> MATERIAL PROVIDED
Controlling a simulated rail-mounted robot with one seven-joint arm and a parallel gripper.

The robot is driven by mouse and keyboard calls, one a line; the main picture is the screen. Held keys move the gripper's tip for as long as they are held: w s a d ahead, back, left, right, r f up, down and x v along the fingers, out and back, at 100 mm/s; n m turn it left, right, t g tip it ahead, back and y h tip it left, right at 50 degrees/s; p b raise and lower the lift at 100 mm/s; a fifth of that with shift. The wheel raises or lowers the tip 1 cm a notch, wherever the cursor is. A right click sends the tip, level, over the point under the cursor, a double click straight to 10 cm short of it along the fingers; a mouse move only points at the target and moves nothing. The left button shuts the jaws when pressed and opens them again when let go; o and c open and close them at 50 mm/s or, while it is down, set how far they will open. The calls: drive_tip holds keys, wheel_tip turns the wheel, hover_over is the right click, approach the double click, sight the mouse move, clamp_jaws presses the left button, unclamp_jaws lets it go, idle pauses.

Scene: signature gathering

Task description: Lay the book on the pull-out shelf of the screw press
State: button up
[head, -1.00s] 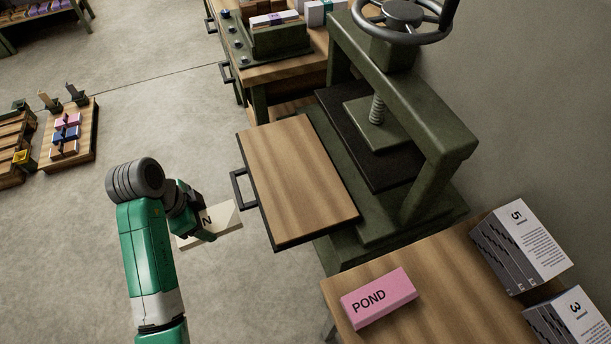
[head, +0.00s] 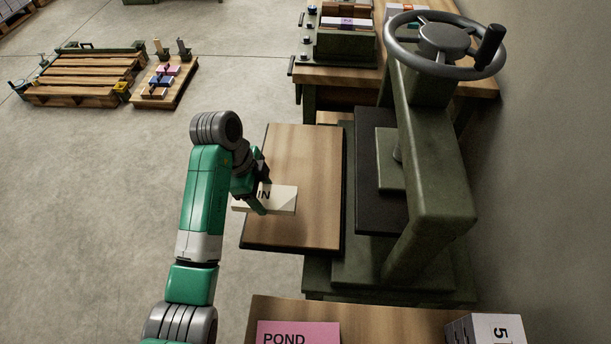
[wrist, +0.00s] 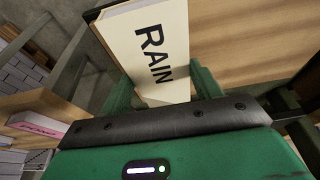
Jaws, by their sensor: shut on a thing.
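My gripper (head: 256,190) is shut on a cream book (head: 283,199), partly hidden by the fingers in the head view. In the wrist view the book (wrist: 150,45) shows the word RAIN on its face, with the green fingers on either side of it. The wooden pull-out shelf (head: 308,165) sticks out to the left of the dark green screw press (head: 441,200). In the head view the book overlaps the shelf's left part and appears above it; I cannot tell the height of the gap. The top of the shelf looks bare otherwise.
The press handwheel (head: 446,45) stands high at the right. A pallet (head: 85,80) is at the far left.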

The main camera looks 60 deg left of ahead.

> DESCRIPTION OF THE TASK
Search the data for "ahead". Copy every matching line.

> WORKED ANSWER
The robot is driven by mouse and keyboard calls, one a line; the main picture is the screen. Held keys move the gripper's tip for as long as they are held: w s a d ahead, back, left, right, r f up, down and x v along the fingers, out and back, at 100 mm/s; n m turn it left, right, t g tip it ahead, back and y h tip it left, right at 50 degrees/s; p b raise and lower the lift at 100 mm/s; a fifth of that with shift. The wheel raises or lowers the tip 1 cm a notch, wherever the cursor is. A right click sends the tip, level, over the point under the cursor, a double click straight to 10 cm short of it along the fingers; a mouse move only points at the target and moves nothing. The left button shuts the jaws when pressed and opens them again when let go; o and c open and close them at 50 mm/s or, while it is down, set how far they will open. The calls: drive_tip holds keys, wheel_tip turns the wheel, hover_over is the right click, approach the double click, sight the mouse move, clamp_jaws presses the left button, unclamp_jaws lets it go, idle pauses.
The main camera looks 60 deg left of ahead.

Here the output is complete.